● **Exercise**:
Every line containing the word "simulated" needs to be found and copied.

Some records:
------

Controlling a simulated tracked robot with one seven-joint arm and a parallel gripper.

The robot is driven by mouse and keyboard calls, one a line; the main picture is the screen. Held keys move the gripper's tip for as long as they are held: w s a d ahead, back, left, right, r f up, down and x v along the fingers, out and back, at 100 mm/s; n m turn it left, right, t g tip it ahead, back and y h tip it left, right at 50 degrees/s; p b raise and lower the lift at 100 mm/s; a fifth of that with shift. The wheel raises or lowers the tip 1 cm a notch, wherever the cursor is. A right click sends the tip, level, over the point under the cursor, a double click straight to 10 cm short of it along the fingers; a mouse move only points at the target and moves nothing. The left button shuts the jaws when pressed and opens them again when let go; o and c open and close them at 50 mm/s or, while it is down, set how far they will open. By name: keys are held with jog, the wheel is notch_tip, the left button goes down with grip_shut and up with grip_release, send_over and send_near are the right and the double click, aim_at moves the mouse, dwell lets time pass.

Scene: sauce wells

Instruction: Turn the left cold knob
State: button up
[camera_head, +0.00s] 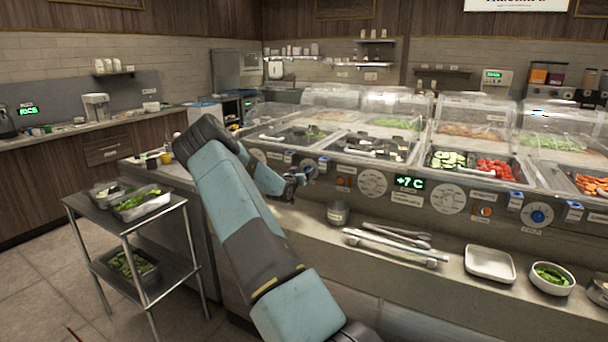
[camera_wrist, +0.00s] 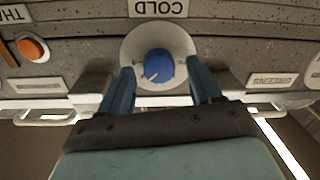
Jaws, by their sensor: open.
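The left cold knob is a blue round knob (camera_wrist: 157,66) on a pale round dial plate, below an upside-down "COLD" label in the wrist view. In the head view the knob (camera_head: 309,171) shows partly, on the counter's front panel beside my gripper (camera_head: 295,180). My gripper (camera_wrist: 160,82) is open in the wrist view. Its two blue fingers stand left and right of the knob, with a visible gap on each side. How far the fingertips are from the panel in depth is hard to tell.
An orange button (camera_wrist: 33,48) sits left of the knob in the wrist view. Another blue knob (camera_head: 538,215) is farther right on the panel. A metal cup (camera_head: 338,213) and tongs (camera_head: 395,245) lie on the ledge below. A steel cart (camera_head: 125,226) stands to the left.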

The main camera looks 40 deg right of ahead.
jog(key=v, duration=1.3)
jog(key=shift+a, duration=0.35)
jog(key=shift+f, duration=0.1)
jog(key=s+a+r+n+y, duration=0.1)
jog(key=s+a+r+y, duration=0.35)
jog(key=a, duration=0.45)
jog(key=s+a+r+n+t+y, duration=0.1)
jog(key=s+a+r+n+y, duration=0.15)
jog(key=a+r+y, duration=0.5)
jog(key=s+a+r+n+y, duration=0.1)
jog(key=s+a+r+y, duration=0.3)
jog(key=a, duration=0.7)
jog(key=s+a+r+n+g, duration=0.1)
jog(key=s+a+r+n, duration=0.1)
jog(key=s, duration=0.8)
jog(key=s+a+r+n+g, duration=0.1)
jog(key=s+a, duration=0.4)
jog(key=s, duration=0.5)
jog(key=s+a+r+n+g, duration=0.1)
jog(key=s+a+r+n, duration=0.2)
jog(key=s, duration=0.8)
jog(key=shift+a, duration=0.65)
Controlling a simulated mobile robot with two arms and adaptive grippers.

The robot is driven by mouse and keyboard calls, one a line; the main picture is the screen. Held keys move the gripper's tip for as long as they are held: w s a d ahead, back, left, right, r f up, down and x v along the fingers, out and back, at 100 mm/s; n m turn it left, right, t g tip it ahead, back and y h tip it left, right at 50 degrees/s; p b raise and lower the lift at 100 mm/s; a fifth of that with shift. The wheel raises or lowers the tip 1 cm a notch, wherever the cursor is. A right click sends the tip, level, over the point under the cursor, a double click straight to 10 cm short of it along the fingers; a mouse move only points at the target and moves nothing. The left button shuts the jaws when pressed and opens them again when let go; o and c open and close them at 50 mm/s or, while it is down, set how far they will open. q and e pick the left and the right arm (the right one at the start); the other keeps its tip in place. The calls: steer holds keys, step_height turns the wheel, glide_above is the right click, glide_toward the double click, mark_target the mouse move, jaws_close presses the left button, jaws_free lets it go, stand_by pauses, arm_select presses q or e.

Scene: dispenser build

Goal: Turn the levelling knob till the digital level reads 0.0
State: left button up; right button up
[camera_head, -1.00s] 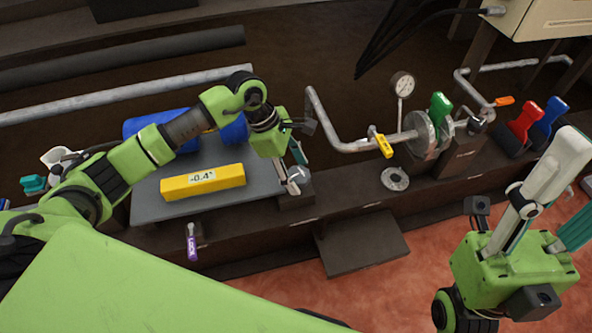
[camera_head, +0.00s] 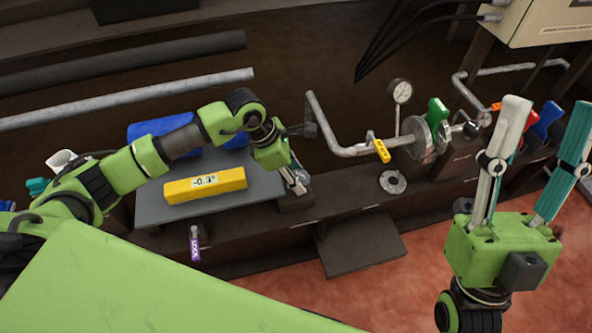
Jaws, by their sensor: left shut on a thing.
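The yellow digital level (camera_head: 205,186) lies on the grey plate (camera_head: 150,210). Its small display shows a negative value that looks like -0.3°, though the last digit is hard to read. My left gripper (camera_head: 298,184) points down at the plate's right edge and is shut on the levelling knob (camera_head: 301,188). The fingers and the green hand hide most of the knob. My right gripper (camera_head: 543,120) is raised at the right, its white and teal fingers wide apart with nothing between them.
A blue cylinder (camera_head: 160,128) lies at the back of the plate. A purple lock tag (camera_head: 194,246) hangs on the bench front. To the right are a pipe with a yellow handle (camera_head: 381,151), a gauge (camera_head: 401,92), a green-handled valve (camera_head: 437,112) and a loose flange (camera_head: 392,182).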

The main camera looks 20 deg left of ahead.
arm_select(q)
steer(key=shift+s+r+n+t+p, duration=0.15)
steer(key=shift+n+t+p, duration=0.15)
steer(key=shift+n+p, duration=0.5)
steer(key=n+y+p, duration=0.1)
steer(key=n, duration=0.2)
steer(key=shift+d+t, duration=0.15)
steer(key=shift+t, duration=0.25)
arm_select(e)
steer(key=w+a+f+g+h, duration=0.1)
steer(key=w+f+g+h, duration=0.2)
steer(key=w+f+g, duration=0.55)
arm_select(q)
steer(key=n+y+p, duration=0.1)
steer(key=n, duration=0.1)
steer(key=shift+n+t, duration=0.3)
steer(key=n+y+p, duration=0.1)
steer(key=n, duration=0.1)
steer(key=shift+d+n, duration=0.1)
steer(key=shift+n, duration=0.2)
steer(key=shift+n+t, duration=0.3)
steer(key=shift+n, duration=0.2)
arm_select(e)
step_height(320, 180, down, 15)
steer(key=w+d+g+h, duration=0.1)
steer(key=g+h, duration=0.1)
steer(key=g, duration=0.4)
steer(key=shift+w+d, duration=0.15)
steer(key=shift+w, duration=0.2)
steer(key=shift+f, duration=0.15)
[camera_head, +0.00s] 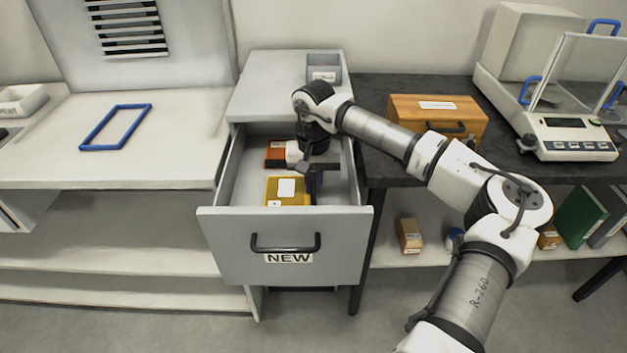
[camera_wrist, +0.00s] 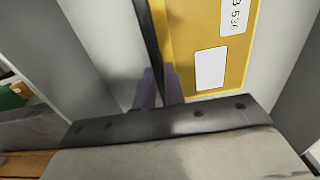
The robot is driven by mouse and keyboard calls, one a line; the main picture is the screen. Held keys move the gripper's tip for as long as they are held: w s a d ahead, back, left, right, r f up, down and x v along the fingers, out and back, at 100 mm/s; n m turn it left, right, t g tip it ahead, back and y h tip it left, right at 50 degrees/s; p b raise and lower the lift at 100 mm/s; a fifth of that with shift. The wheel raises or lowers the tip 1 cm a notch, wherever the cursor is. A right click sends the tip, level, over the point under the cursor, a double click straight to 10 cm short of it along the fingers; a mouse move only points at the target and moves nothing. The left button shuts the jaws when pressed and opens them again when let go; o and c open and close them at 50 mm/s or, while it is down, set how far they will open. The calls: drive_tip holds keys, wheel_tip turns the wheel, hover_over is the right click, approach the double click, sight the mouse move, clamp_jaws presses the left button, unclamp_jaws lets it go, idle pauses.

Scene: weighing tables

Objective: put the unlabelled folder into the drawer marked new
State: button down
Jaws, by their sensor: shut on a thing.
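A yellow folder (camera_head: 272,188) is inside the open drawer (camera_head: 225,225), whose front is marked NEW. In the wrist view the folder (camera_wrist: 180,35) has a blank white patch and a white sticker with partly cut-off characters. My gripper (camera_head: 313,192) reaches down into the drawer at the folder's right side. In the wrist view its two fingers (camera_wrist: 159,88) are close together at the folder's left edge, shut on it. Whether the folder touches the drawer floor is hard to tell.
An orange-red item (camera_head: 275,150) lies farther back in the drawer. A grey tray (camera_head: 323,68) stands on the cabinet top. To the right are a wooden box (camera_head: 437,115) and a balance (camera_head: 570,138). A blue frame (camera_head: 115,127) lies on the left table.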

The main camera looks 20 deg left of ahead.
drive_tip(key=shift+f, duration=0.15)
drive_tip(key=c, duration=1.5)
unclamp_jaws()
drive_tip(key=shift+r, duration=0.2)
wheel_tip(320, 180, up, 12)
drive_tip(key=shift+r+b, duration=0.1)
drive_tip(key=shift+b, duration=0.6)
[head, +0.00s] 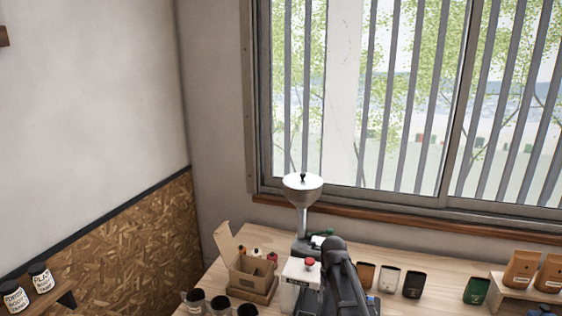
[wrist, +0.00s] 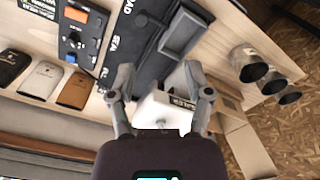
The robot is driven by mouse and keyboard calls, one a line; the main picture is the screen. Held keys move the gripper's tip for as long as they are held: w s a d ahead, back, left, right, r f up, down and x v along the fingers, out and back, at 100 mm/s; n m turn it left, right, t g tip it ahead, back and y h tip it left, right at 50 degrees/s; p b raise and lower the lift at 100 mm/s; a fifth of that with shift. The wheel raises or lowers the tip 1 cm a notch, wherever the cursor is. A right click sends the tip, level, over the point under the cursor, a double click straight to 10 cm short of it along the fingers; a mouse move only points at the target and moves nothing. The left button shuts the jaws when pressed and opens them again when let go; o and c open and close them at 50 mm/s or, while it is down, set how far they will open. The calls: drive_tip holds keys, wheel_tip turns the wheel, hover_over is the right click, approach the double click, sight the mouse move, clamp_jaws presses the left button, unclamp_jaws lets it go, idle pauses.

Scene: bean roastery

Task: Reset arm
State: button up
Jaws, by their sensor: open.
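My gripper (wrist: 162,92) is open in the wrist view, its two fingers spread apart with nothing between the tips. Beyond and below the fingers are a white box-shaped device (wrist: 165,110) and a dark panel with a shallow tray (wrist: 185,35). I cannot tell how far the fingers are from them. In the head view, my dark arm (head: 345,280) rises at the bottom centre over the wooden table, and the gripper itself is not clearly visible there.
The wooden table (head: 385,256) carries a grinder with a metal hopper (head: 303,190), an open cardboard box (head: 243,272), a white device with a red knob (head: 298,278), several dark-topped cups (head: 220,304) and several pouches (head: 389,279). A barred window (head: 400,110) stands behind. The space above the table's right is clear.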

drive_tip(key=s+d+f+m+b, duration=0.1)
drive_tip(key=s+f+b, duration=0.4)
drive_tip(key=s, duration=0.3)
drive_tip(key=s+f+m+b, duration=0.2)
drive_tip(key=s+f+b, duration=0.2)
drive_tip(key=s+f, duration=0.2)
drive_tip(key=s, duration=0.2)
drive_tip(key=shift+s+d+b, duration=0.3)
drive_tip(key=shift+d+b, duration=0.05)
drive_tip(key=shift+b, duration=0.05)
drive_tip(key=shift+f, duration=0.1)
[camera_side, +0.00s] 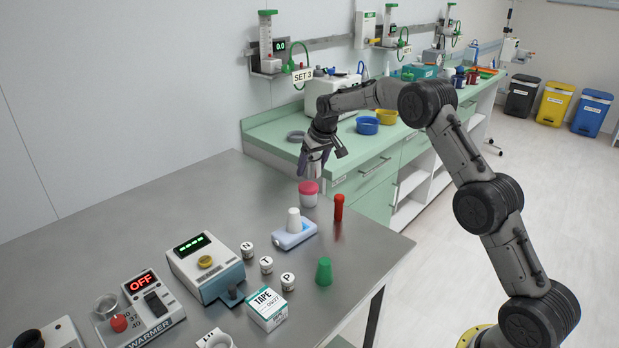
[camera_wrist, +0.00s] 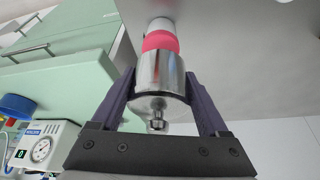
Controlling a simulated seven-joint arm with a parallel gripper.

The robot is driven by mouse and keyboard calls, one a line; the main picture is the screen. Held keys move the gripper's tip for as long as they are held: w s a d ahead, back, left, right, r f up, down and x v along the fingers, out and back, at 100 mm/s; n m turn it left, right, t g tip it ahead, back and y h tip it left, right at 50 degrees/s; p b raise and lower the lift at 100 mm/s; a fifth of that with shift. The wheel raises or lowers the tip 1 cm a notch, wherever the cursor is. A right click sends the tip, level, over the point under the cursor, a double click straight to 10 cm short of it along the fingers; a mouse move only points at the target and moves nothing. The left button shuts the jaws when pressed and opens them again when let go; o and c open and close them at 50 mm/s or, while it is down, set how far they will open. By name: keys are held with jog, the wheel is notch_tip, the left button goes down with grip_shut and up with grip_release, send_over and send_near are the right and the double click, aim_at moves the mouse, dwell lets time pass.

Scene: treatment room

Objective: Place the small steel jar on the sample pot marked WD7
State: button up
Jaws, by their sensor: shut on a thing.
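My gripper (camera_side: 318,160) is shut on a small steel jar (camera_wrist: 162,74), which shows between the two fingers in the wrist view, with a small knob at its near end. In the side view the jar is hard to make out against the fingers. A pot with a pink lid and a pale body (camera_side: 308,194) stands upright near the table's back edge, below my gripper. Its pink lid (camera_wrist: 160,41) shows just beyond the jar in the wrist view. I cannot tell whether jar and lid touch. No WD7 mark is readable.
A red cylinder (camera_side: 338,207) stands close to the right of the pot. Open metal table lies left of the pot.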

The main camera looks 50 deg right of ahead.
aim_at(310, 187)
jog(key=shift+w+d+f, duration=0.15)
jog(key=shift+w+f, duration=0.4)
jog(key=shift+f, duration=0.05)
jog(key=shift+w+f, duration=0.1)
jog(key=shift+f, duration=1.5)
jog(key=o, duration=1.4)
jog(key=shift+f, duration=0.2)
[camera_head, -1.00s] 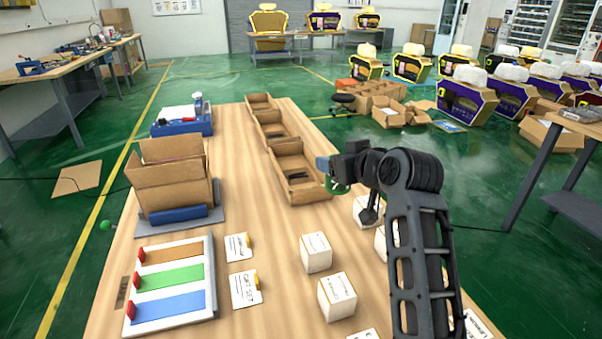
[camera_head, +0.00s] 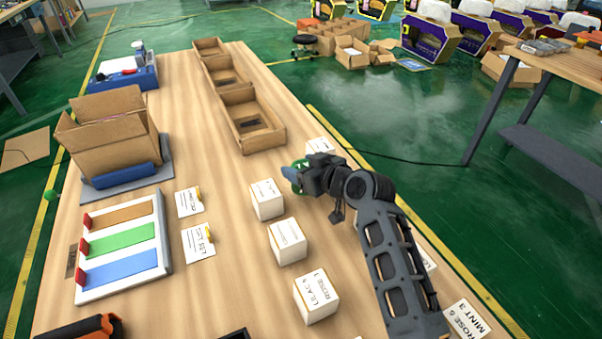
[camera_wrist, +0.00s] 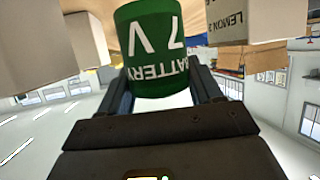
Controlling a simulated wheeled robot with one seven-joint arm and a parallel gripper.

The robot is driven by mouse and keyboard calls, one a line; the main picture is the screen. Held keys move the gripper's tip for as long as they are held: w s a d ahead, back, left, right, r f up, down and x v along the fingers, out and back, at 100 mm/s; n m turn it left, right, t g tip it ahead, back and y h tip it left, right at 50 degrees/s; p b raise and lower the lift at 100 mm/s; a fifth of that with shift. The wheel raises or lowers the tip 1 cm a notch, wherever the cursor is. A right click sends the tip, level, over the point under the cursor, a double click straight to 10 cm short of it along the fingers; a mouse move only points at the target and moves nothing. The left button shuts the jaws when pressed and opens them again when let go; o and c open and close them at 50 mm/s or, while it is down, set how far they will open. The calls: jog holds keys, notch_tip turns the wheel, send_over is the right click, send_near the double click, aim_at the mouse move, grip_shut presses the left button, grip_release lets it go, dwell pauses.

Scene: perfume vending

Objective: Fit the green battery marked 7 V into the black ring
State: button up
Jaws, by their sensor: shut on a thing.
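The green battery (camera_wrist: 155,45), with "BATTERY 7 V" in white letters upside down in the wrist view, is between the fingers of my gripper (camera_wrist: 167,92). In the head view, my gripper (camera_head: 295,175) is at the right part of the wooden table, beside the white boxes, and only a bit of the green battery (camera_head: 302,164) shows. My gripper is shut on the battery, seemingly above the tabletop. I cannot make out the black ring in either view.
Labelled white boxes (camera_head: 287,241) stand in a row left of my arm. Open cardboard trays (camera_head: 250,120) lie farther back. A colour-striped board (camera_head: 122,243) and an open carton (camera_head: 108,135) are at left. An orange-and-black thing (camera_head: 85,330) is cut off at the front.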

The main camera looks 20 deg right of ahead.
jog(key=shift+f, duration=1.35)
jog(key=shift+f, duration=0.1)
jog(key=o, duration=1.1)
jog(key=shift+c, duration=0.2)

------

● **Solution**:
Controlling a simulated tracked robot with one seven-joint arm and a parallel gripper.
Controlling a simulated mobile robot with two arms and adaptive grippers.
Controlling a simulated seven-joint arm with a parallel gripper.
Controlling a simulated wheeled robot with one seven-joint arm and a parallel gripper.

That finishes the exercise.